The eyes – well, you have seen the cartoons where the eyeballs nearly leave the face because their saucer-like size makes it hard to fit between the other features. Like that.
Then the comments. People are amazingly quick at putting us into a box, a category – no matter how obviously empty their category for Extremely Large Family has been up until this point. They assume my parents must be uneducated, or Mormon, or hate the environment, or hate their children who obviously are harmed by having to share a bedroom with brothers or sisters.
But sometimes people are cool enough to ask the right kinds of questions, ones that reveal that yes, they may think it is all a little crazy, but they are interested in how this kind of crazy works for a real life family. One of the best questions I’ve heard was from a kid, about a week ago. “But how do you all use the bathroom and take showers in the morning? Do you have to get up in the middle of the night to do it before everyone else?”
I laughed. But the more I thought about that one, the more ironically true it was. My sisters have some kind of system worked out among themselves so that they all end up with shiny clean hair every day, and when I go back to visit I have to either wait until an hour after breakfast when everyone else is done and off doing chores and the water has had time to heat up again, or grab my shower before bed each night – but then I have to fight my brothers for a chance at the hot water and towels.
There are too many things about life in a big family, too many even about this family in particular, for me to answer what it’s like to be part of it in just a few sentences of conversation. It has been a life, not merely an experience. But I still try to explain what it has been like.

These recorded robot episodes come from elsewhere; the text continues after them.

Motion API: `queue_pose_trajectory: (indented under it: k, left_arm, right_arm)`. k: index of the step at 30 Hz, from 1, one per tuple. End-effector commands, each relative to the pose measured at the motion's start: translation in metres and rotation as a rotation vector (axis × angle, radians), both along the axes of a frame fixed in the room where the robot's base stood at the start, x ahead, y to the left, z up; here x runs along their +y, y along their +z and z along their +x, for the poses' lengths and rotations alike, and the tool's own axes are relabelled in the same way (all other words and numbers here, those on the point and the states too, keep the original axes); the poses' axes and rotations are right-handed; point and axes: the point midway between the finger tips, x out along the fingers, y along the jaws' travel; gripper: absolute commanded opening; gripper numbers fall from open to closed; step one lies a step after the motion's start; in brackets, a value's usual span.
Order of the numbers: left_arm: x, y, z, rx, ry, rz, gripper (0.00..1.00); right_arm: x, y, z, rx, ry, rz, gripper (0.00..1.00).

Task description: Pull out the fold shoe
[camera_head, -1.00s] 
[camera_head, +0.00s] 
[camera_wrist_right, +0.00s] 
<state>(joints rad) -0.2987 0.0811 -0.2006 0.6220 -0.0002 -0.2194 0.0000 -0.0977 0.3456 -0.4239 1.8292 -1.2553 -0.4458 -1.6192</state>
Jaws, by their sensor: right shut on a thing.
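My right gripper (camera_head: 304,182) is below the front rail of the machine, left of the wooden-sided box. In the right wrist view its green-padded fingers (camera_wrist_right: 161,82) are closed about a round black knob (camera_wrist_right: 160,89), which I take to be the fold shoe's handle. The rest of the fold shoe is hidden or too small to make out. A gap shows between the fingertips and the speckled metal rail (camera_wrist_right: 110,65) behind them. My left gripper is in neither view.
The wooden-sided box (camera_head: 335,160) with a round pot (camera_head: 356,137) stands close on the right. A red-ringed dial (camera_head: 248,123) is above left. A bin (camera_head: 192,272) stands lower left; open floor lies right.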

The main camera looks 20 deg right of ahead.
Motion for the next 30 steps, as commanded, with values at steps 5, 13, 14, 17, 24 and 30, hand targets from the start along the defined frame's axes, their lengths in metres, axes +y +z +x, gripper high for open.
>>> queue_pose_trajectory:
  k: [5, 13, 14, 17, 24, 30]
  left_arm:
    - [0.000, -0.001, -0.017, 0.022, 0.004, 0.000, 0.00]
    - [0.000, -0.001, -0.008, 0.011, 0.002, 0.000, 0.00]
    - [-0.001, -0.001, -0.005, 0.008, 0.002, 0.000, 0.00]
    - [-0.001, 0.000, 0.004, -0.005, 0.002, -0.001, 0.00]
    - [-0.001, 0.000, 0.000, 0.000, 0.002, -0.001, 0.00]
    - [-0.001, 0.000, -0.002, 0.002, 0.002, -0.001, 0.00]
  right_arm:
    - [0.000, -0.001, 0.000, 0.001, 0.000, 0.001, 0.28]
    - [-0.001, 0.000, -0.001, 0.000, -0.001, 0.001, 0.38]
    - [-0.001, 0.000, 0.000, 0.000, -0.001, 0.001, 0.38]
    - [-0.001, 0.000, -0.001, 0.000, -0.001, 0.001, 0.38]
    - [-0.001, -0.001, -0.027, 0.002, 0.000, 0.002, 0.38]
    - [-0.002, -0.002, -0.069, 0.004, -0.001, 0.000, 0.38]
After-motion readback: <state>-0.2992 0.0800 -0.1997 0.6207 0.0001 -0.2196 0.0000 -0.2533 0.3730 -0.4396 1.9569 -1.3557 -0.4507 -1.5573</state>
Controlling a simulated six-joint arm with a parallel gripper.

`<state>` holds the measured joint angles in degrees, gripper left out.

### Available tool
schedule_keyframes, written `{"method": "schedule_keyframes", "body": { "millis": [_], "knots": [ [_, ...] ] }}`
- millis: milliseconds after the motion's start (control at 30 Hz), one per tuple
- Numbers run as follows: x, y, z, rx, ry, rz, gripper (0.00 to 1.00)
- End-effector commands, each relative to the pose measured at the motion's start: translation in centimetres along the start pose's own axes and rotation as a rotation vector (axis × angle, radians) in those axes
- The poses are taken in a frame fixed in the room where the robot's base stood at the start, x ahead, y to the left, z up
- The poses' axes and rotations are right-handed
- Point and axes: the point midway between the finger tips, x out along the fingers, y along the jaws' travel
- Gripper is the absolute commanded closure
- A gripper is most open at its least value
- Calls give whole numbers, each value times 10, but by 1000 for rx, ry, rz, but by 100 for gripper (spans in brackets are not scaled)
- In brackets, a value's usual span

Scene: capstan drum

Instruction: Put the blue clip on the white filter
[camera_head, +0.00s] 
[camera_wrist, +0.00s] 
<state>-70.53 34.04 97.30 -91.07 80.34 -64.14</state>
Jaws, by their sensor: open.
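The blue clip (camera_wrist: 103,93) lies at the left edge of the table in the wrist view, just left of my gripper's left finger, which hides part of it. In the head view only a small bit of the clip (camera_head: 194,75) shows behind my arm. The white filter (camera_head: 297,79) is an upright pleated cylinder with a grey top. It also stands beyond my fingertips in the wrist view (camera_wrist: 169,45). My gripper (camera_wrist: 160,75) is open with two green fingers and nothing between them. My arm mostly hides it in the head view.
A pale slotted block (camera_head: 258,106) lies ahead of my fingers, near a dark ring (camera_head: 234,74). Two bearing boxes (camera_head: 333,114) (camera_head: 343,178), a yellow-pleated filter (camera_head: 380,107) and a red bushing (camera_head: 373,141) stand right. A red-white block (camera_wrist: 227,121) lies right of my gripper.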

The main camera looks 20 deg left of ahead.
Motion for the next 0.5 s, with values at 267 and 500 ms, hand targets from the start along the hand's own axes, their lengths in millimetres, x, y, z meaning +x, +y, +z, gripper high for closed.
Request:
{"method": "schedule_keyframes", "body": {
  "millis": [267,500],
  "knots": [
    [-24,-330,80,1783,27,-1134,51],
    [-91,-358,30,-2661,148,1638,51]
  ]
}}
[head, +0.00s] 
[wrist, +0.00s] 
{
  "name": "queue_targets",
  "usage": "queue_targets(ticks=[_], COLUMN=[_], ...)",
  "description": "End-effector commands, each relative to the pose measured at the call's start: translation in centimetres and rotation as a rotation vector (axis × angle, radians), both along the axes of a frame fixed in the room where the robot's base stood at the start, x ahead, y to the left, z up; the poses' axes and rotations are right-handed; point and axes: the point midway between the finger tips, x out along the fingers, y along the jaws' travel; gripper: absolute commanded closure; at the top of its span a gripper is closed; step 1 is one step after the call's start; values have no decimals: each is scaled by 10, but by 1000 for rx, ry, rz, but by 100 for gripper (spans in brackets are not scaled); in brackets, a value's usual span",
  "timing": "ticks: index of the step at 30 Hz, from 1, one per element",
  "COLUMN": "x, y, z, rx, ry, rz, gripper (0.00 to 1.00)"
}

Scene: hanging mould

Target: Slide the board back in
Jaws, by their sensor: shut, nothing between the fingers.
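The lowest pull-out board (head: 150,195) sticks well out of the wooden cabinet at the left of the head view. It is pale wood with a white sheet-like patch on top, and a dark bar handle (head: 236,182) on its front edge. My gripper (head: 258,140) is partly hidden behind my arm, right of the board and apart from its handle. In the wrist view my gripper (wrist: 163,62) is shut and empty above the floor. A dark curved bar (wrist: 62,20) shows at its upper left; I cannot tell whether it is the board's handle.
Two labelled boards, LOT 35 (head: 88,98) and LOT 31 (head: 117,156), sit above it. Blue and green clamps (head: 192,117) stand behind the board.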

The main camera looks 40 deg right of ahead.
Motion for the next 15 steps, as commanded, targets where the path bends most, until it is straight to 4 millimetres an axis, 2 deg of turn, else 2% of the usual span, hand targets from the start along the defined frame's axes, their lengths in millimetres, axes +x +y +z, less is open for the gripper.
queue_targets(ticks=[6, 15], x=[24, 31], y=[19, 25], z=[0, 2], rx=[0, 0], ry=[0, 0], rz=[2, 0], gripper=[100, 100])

There are not enough bathrooms. There never have been, but at least there are 2 now. Standing in line at the bathroom door warps all sense of time, proportion, common kindness, and etiquette. People have been known to accuse others of taking hours in the shower when it has been far closer to a quarter of an hour in reality. People have been known to knock, go to the other bathroom and knock there, then go back and knock on the first one again in case that might help. Some of our number have tried to cut in line and been forcibly removed or seriously chastened for their cheating. Brushing teeth is quite a community affair, since you are extremely selfish if you clean your pearly whites with the door shut all alone when 6 or 8 people can pass the toothpaste and coordinate movements around a sink and be so much more efficient.
There are so many dishes. You would not believe the heaps. A mother would never get them done if she didn’t have so many people to help clean them up. So maybe it evens out. Just don’t keep thinking or you might realize that if she didn’t have that many people to clean up after, she wouldn’t need that much help with the cleaning up. But then we would miss the crazy after-dinner mess that is Mom making coffee and a couple sisters clearing the table and someone rinsing the dirty dishes on the counter where Naomi is trying to mix up cookies; and Lydia is emptying the dishwasher of lunch dishes and reaching in front of whoever is at the wash sink to put the glasses away while Elsi is trying to sweep the floor for the night, and the damp towels, and the splashed water, and the bumps and dodges as you step back to make room for someone to pass and right into someone else working behind you, and the conversation that never stops and the collaborative love and labor that warms us all.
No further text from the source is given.